Starting at the line that has "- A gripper" and stopping after the line that has "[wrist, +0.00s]", reproduce the listing below exactly; omit everything else.

• • • • •

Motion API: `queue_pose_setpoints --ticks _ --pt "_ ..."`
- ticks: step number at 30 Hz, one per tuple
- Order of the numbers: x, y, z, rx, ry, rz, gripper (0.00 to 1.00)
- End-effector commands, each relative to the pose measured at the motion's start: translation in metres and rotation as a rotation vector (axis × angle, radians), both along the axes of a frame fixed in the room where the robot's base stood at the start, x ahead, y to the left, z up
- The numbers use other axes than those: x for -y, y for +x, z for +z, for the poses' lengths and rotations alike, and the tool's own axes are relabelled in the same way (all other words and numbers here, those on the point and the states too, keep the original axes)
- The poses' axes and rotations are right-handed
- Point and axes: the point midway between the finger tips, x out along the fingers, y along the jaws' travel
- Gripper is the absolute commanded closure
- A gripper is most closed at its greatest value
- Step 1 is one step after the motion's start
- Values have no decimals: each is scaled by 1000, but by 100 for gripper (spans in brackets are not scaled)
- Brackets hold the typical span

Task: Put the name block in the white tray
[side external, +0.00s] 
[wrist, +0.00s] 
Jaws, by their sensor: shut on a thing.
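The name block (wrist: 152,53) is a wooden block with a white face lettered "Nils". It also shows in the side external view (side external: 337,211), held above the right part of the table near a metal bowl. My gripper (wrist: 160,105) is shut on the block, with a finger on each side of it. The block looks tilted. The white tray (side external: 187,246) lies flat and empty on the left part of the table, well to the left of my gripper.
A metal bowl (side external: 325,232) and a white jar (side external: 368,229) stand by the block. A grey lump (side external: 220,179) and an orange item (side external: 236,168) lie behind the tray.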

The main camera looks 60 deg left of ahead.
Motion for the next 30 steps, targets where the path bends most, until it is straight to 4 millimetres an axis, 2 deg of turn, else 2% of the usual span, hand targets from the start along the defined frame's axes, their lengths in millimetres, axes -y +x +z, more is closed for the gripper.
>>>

• • • • •

## Response to this task
- A gripper is most closed at its greatest value
- Step 1 is one step after the motion's start
- Values have no decimals: each is scaled by 1000, but by 100 for gripper (spans in brackets are not scaled)
- Brackets hold the typical span

Task: Put the name block in the white tray
[side external, +0.00s] 
[wrist, +0.00s] 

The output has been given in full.